──────── DATASET CONTENT

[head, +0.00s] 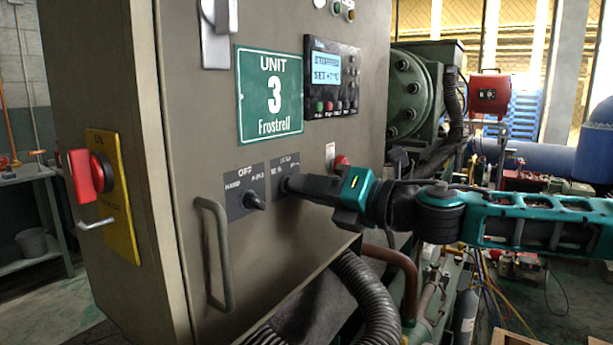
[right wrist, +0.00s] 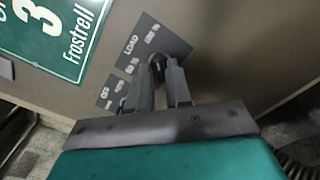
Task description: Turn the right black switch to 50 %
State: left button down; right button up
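The right black switch (right wrist: 157,63) sits on a dark plate marked LOAD (right wrist: 150,42) on the cabinet front. In the head view my right gripper (head: 287,185) reaches in from the right and covers the switch. In the right wrist view its two fingertips (right wrist: 161,74) lie on either side of the switch, close against it, with the switch between them. The switch's pointer is hidden, so its setting cannot be read. The left black switch (head: 254,201) is on the plate marked OFF, beside it. My left gripper is not in view.
The grey cabinet (head: 200,130) carries a green UNIT 3 sign (head: 270,95) and a lit control panel (head: 332,78). A vertical handle (head: 221,255) sticks out below the switches. A red rotary switch (head: 90,175) is on the left side. A black corrugated hose (head: 370,300) hangs below my right arm.

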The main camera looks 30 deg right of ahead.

────────────────

▶ SHORT TASK
From the listing, extract all text exactly as given and drop any picture.

▶ CORRECT RESPONSE
[head, +0.00s] 
[right wrist, +0.00s] 
Task description: Turn the right black switch to 50 %
State: left button down; right button up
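The right black switch (right wrist: 157,63) sits on a dark plate marked LOAD (right wrist: 150,42) on the cabinet front. In the head view my right gripper (head: 287,185) reaches in from the right and covers the switch. In the right wrist view its two fingertips (right wrist: 161,74) lie on either side of the switch, close against it, with the switch between them. The switch's pointer is hidden, so its setting cannot be read. The left black switch (head: 254,201) is on the plate marked OFF, beside it. My left gripper is not in view.
The grey cabinet (head: 200,130) carries a green UNIT 3 sign (head: 270,95) and a lit control panel (head: 332,78). A vertical handle (head: 221,255) sticks out below the switches. A red rotary switch (head: 90,175) is on the left side. A black corrugated hose (head: 370,300) hangs below my right arm.

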The main camera looks 30 deg right of ahead.

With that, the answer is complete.